登記しないと金銭的制裁も 「知ってから3年」に要注意

 これまで不動産登記は、所有権を取得した者がその権利を守るために申請を行うのであり、法律上の申請義務はなかった。しかし、今年4月28日に公布された改正不動産登記法には、「相続登記の義務」が明記された。

 改正法では、相続により不動産を取得した者は、自身が関係する相続の開始があったことを知り、かつ、当該不動産を取得したという事実を知った日から3年以内に登記申請をすることを義務化した。未登記のまま長期間放置すると過料が発生するため、注意が必要だ。改正法は原則として公布から2年以内に施行される。
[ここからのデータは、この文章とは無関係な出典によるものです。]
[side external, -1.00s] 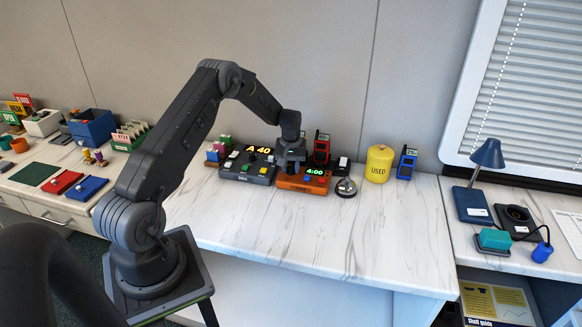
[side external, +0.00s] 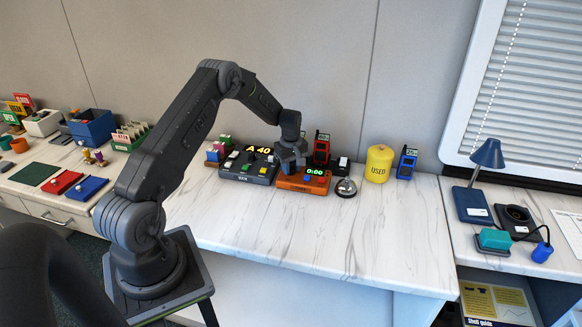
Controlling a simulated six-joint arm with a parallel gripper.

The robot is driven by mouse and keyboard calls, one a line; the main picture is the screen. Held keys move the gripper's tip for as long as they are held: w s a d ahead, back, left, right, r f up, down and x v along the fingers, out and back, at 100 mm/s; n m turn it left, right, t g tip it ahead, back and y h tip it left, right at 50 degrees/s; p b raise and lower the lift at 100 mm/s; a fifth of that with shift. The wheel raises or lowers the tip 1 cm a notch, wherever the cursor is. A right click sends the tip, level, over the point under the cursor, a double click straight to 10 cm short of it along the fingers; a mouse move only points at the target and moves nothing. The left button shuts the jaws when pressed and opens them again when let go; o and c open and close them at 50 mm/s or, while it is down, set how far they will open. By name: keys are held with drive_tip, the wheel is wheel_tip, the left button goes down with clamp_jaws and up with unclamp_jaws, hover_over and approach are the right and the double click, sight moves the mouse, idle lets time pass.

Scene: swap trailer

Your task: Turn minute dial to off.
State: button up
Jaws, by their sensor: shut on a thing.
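The orange timer box (side external: 303,184) stands on the white marble counter. Its green display (side external: 315,171) reads 0:00. A blue button or knob (side external: 307,179) shows on its front. My gripper (side external: 290,166) points down over the left part of the orange box and is shut on something there. The minute dial is hidden behind or under my gripper, so I cannot see its pointer.
Left of the orange box is a dark box (side external: 247,173) with an A 40 display. A metal bell-like thing (side external: 345,188), a yellow USED can (side external: 379,163) and red (side external: 321,148) and blue (side external: 407,162) devices stand nearby. The counter's front (side external: 330,235) is clear.

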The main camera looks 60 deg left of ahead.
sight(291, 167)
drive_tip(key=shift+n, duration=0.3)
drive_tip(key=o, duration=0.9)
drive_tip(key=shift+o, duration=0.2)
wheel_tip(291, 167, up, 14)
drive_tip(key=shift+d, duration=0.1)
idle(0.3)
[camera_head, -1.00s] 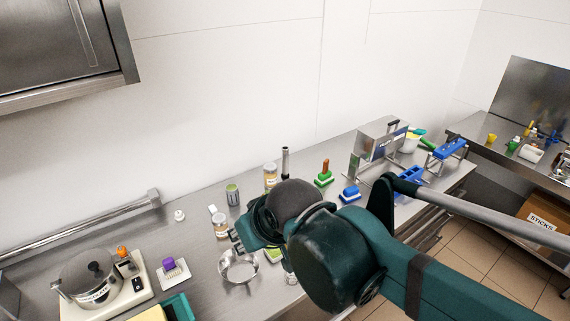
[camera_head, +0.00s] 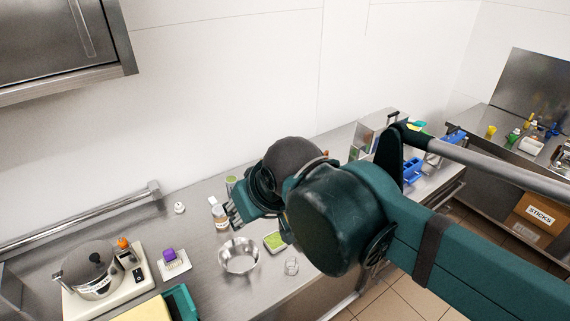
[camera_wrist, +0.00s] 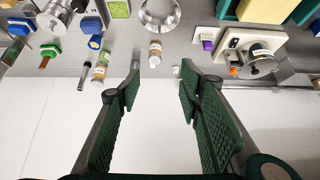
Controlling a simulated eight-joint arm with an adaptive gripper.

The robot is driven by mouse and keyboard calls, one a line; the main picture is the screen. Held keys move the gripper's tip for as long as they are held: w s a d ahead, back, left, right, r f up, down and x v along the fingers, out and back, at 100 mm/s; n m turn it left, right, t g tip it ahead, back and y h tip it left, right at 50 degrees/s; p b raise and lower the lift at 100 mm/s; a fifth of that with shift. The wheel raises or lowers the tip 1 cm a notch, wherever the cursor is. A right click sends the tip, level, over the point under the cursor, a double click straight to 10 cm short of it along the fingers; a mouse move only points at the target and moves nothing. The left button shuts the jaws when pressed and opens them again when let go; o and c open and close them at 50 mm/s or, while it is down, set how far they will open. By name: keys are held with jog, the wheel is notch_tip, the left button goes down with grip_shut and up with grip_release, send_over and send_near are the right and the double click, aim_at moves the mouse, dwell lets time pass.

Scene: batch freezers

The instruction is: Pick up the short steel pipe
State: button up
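In the head view only part of my gripper (camera_head: 236,212) shows, above the counter near a jar.
A white-lidded jar (camera_wrist: 155,52) and a small white piece (camera_wrist: 176,71) stand ahead of the fingers. A steel bowl (camera_head: 239,256), a green sponge-like block (camera_head: 274,241) and a small glass (camera_head: 291,266) are nearby. A pot on a hot plate (camera_head: 137,275) is at left.

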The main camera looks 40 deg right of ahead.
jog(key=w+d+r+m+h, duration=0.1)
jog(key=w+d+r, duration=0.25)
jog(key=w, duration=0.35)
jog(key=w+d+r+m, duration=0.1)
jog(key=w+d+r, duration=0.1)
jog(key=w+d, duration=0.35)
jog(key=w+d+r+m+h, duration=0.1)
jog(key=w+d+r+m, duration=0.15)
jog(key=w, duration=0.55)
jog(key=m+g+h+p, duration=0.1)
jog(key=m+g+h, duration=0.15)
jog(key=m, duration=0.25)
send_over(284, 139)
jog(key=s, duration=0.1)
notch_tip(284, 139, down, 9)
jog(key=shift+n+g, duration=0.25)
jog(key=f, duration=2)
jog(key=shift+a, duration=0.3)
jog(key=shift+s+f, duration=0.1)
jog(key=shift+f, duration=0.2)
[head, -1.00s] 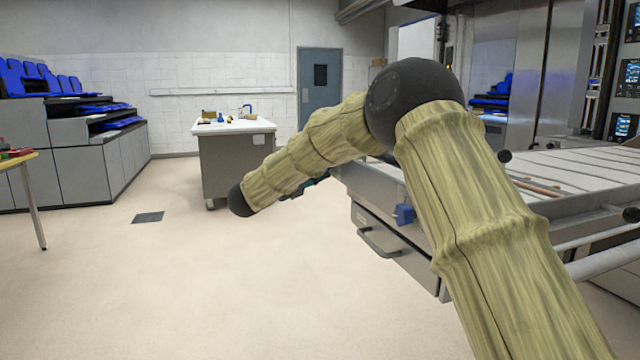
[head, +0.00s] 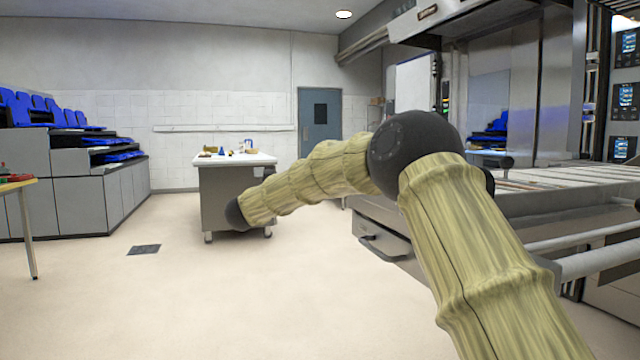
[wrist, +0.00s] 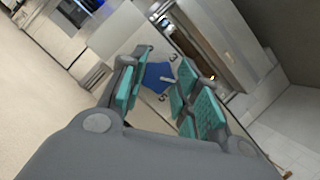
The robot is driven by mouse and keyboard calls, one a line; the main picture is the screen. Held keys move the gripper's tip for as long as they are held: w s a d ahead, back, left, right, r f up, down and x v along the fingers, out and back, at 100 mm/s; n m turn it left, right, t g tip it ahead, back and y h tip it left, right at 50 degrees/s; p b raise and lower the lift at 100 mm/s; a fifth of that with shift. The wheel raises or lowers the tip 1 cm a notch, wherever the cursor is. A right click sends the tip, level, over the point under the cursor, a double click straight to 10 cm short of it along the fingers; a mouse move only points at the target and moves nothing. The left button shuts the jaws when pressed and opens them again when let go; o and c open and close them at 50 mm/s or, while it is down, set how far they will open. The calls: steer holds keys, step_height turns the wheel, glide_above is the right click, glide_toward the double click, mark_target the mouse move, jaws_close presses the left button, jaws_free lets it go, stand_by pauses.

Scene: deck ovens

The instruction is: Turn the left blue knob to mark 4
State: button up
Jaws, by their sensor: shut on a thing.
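In the wrist view, the blue knob (wrist: 157,76) sits between the teal-padded fingers of my gripper (wrist: 160,72), which is shut on it. The knob is on a pale panel, with a printed 3 above its right side and a 5 below it. A small pale line at the knob's right side lies between these two marks. I cannot read a 4 there. In the head view, my arm covers the place of the gripper and the knob, so neither shows.
The oven bench front with a drawer handle (head: 382,246) stands behind my arm. A white-topped cart (head: 235,160) stands further back. Grey cabinets (head: 85,200) and a yellow table (head: 18,184) are at the left. The floor (head: 230,300) in front is clear.

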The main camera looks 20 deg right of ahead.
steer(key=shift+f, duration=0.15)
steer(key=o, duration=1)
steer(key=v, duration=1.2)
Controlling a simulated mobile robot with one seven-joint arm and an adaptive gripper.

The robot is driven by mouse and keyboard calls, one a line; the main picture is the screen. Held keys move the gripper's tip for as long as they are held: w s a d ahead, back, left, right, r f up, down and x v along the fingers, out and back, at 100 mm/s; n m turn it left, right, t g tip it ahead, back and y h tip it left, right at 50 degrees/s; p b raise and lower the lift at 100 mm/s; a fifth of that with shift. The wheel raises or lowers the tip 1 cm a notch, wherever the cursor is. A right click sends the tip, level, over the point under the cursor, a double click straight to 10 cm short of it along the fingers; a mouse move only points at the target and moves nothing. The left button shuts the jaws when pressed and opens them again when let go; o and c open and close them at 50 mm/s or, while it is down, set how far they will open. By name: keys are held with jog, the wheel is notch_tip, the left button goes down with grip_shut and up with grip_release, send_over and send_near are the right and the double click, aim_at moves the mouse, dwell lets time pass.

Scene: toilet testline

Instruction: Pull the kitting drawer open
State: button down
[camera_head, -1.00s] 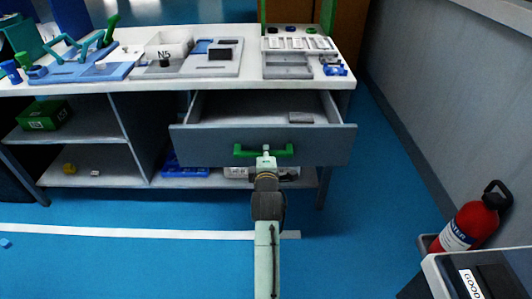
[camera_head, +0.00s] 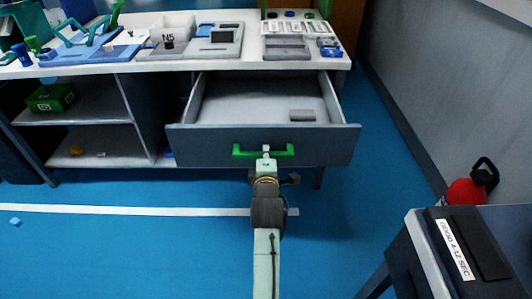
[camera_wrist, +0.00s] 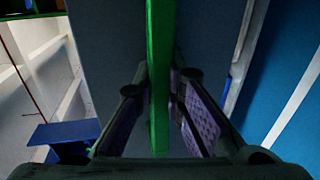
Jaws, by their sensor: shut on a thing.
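The kitting drawer (camera_head: 215,145) is under the right half of the white workbench and stands well open. Its pale inside shows, with a small grey block (camera_head: 302,115) lying toward the right. A green bar handle (camera_head: 248,152) runs across the middle of its dark front. My gripper (camera_head: 265,153) is at the middle of the handle. In the wrist view the green handle (camera_wrist: 160,80) runs between the two fingers of my gripper (camera_wrist: 160,110), which are closed on it. The arm hides the floor below the handle.
The workbench top (camera_head: 125,65) holds trays, green and blue fixtures and small parts. Open shelves at the left hold a green box (camera_head: 50,98).

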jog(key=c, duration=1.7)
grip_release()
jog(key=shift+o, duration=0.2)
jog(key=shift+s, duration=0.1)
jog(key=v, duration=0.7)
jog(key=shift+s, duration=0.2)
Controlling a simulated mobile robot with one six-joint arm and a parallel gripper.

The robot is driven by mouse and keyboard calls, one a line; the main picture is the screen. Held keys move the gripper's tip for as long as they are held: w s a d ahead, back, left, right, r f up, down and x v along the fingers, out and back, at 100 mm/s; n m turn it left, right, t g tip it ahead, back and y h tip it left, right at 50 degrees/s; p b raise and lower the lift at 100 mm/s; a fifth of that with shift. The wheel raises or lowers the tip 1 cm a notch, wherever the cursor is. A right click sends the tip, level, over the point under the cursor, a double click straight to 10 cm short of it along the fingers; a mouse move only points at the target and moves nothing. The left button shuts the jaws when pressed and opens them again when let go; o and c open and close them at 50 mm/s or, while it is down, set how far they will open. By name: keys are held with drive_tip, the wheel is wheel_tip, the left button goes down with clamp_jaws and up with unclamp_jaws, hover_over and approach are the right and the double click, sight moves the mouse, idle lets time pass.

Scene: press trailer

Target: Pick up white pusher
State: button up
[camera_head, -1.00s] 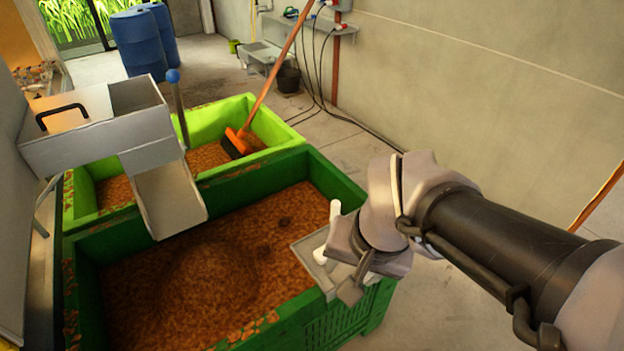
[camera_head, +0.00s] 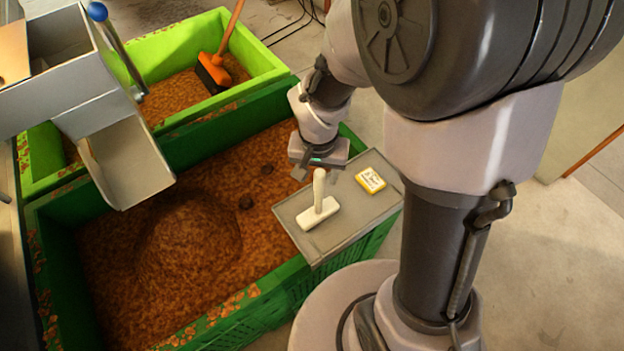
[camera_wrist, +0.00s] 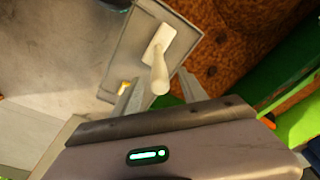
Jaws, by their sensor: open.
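The white pusher (camera_head: 318,204) stands on a grey tray (camera_head: 342,246) at the right edge of the dark green crate, its flat base down and its handle pointing up. My gripper (camera_head: 318,176) is close to the top of the handle, pointing down towards the tray. In the wrist view the pusher (camera_wrist: 159,58) shows with its handle end towards my gripper (camera_wrist: 155,88). The two fingers are apart, one on each side of the handle end. I cannot tell whether either finger touches it.
A yellow and white item (camera_head: 370,180) lies on the tray right of the pusher. The dark green crate (camera_head: 290,292) holds brown mash. A metal chute (camera_head: 130,165) overhangs the left side.

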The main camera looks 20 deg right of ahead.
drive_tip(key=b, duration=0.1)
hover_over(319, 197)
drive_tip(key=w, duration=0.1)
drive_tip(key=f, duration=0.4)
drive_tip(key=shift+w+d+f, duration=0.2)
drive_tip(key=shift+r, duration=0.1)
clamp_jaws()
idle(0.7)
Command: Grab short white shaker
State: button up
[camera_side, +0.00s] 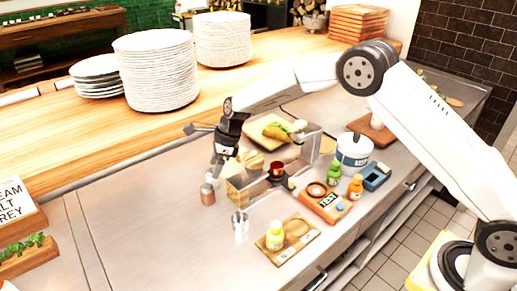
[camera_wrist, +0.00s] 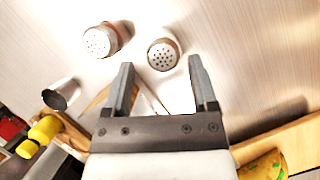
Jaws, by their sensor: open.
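Two small shakers with perforated metal tops show in the wrist view. The left shaker (camera_wrist: 103,40) leans outward in the picture and has a copper-toned side.
A metal cup (camera_side: 240,222) and a yellow bottle (camera_side: 275,235) on a wooden board stand nearby. Plate stacks (camera_side: 155,75) stand on the wooden shelf behind. The counter left of the shakers is clear.

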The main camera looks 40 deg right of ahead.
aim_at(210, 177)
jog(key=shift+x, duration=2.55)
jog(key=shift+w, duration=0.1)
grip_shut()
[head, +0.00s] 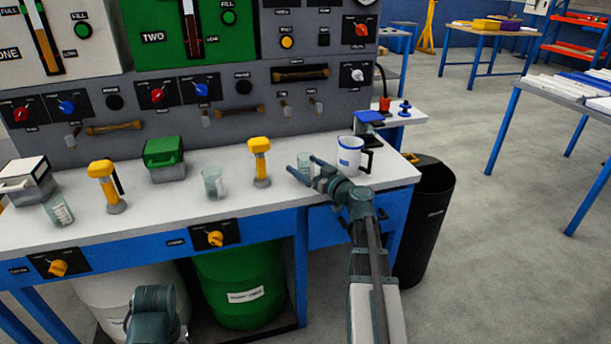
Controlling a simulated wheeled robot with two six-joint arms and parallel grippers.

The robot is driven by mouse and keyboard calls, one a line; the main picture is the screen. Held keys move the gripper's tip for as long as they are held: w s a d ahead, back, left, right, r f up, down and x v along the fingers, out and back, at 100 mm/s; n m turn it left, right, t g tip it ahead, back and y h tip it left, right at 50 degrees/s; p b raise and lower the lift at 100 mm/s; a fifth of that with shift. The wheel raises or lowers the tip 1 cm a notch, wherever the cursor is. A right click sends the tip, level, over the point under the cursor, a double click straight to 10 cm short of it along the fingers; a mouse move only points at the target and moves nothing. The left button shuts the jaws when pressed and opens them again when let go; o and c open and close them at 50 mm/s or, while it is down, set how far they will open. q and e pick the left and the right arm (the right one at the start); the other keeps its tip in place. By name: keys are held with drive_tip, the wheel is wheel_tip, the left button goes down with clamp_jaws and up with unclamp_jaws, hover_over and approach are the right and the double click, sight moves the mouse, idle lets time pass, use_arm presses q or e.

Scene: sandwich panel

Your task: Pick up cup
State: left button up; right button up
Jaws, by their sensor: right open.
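A white cup (350,154) with a blue rim and a dark handle on its right stands upright near the right end of the workbench (230,205). My right gripper (299,165) is open above the bench, left of the white cup. A small clear beaker (306,161) shows between or just behind its fingers; I cannot tell whether they touch it. Nothing looks gripped. Two more clear beakers stand on the bench, one in the middle (213,182) and one at the left (58,210). My left gripper is not in view.
Two yellow-topped tools (260,160) (105,185), a green-lidded box (165,158) and a white-lidded box (26,180) stand on the bench. A control panel (215,92) rises behind. A black bin (425,220) stands at the bench's right. Open floor lies further right.

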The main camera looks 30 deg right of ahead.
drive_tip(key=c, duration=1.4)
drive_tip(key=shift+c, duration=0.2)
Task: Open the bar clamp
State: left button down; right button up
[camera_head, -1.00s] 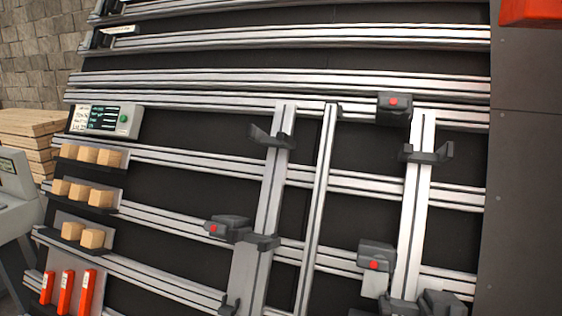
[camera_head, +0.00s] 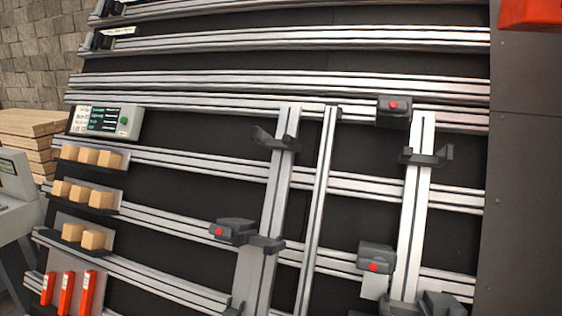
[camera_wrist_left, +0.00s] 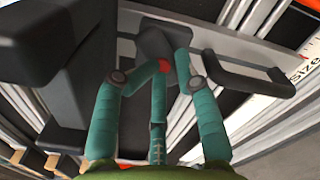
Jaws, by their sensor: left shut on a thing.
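In the head view, a left upright bar (camera_head: 268,225) carries a dark bracket (camera_head: 275,140) near its top and a dark grey block with a red button (camera_head: 232,230) lower down. A right upright bar (camera_head: 415,210) carries a similar bracket (camera_head: 427,157) and another red-button block (camera_head: 376,257). I cannot tell which of these is the bar clamp. In the left wrist view, the teal fingers of my left gripper (camera_wrist_left: 168,68) are shut on a dark grey block with a red button (camera_wrist_left: 160,42); their contact is partly hidden. My right gripper is in neither view.
A thinner upright bar (camera_head: 317,200) stands between the two. Shelves of wooden blocks (camera_head: 92,155), red pieces (camera_head: 67,293) and a small display panel (camera_head: 105,121) are at the left. In the left wrist view, a dark bracket (camera_wrist_left: 250,80) is close right of the fingers.

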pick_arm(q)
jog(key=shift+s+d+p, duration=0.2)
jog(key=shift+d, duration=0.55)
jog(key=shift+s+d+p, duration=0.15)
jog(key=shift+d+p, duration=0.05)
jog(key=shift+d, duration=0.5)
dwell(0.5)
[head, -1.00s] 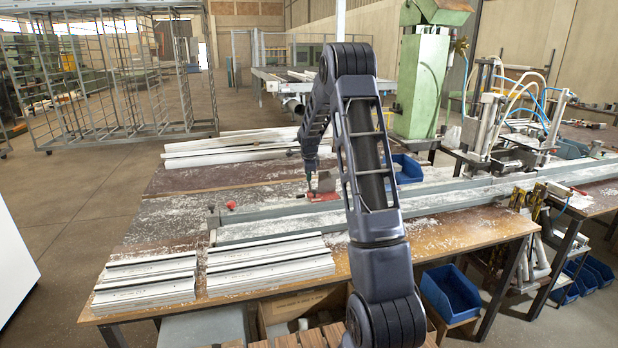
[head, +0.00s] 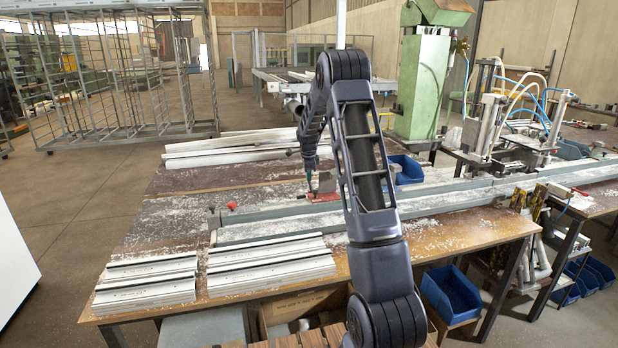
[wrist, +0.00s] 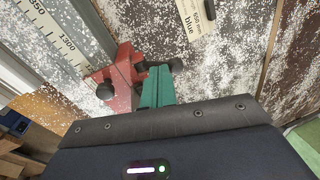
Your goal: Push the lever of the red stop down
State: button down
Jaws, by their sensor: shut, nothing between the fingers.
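The red stop (head: 323,196) sits at the far side of the long metal rail on the bench. In the wrist view the red stop (wrist: 122,76) lies beside the printed scale, with a black knob (wrist: 105,91) at its lower left. Another dark, round-ended part, probably the lever's knob (wrist: 176,65), shows just beyond my fingertips. My gripper (wrist: 157,77) has green fingers, shut and empty, right beside the red body. I cannot tell whether they touch the lever. In the head view my gripper (head: 309,183) points down at the stop's left end.
The metal rail (head: 440,201) runs across the bench. White profiles (head: 270,262) lie stacked at the front, with more (head: 230,147) behind. A red knob (head: 231,205) stands at the rail's left end. A blue bin (head: 408,170) is behind my arm. A label (wrist: 196,18) lies near the stop.

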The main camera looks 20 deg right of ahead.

 今回の法改正の背景には、所有者不明土地が増えていることがある。2017年の国土交通省の調査によると、不動産登記簿を見ても所有者が誰であるかすぐには分からない土地や、土地所有者は判明するが、所在が分からず連絡がつかない土地(所有者不明土地)が全体の22%も占めることが判明した。さらに、所有者不明土地の発生原因の66%が、相続登記の未了であることも分かった。相続登記の未了をこれ以上発生させないための改正といえる。

 まず、注意したいのは「相続開始から3年」ではないことだ。疎遠になっていた親族が死去して数カ月が経過してから、自身が不動産の相続人であることを知った場合には、その日から3年以内に登記申請すればよい。当初は遺産があることを知らなかった場合にも、遺産の存在を知った日から3年以内に登記申請すればよい。

 また、改正法では、後述するように、相続登記を促すために、従来手続きを簡素化した「相続人申告登記制度」が創設された。では相続登記義務化と手続き簡素化は、実務上どのような影響を与えるのだろうか。

想定ケース

 夫が死去後、妻Aと子Bで相続。相続発生から2年が経過したが、自宅の土地・建物と預貯金を含んだ相続財産全体の遺産分割がまとまるまで数年はかかりそうだ。

 相続人であるAとBは、いずれも自宅の相続登記を申請すべき義務を負う。ただし、遺産分割が終わっていないことから、夫の死去後3年以内に、法定相続分での相続登記、もしくは、後述する相続人申告登記の申し出を行うことになる。法定相続によれば、Aは2分の1、Bは2分の1ずつの持ち分を取得する。

 Aが相続登記を申請する場合、Aの法定相続分である2分の1のみの登記申請を行うのではなく、被相続人である夫の権利全部について、法定相続分に応じた登記がなされるよう手続きを進める必要がある。したがって、AかBどちらかが一括して、2分の1ずつ相続した旨の登記をすることになる。遺産分割が終わっていなくても、登記義務は生じるのだ。

「相続により不動産の所有権を取得する」とは、遺産分割や法定相続のケースだけでなく、遺言書に基づく相続にも適用されることには注意が必要だ。具体的には、遺言書に特定の財産を相続させる「特定財産承継遺言」が記載されているケースや、特定の相続人に遺贈するとの記載がある場合だ。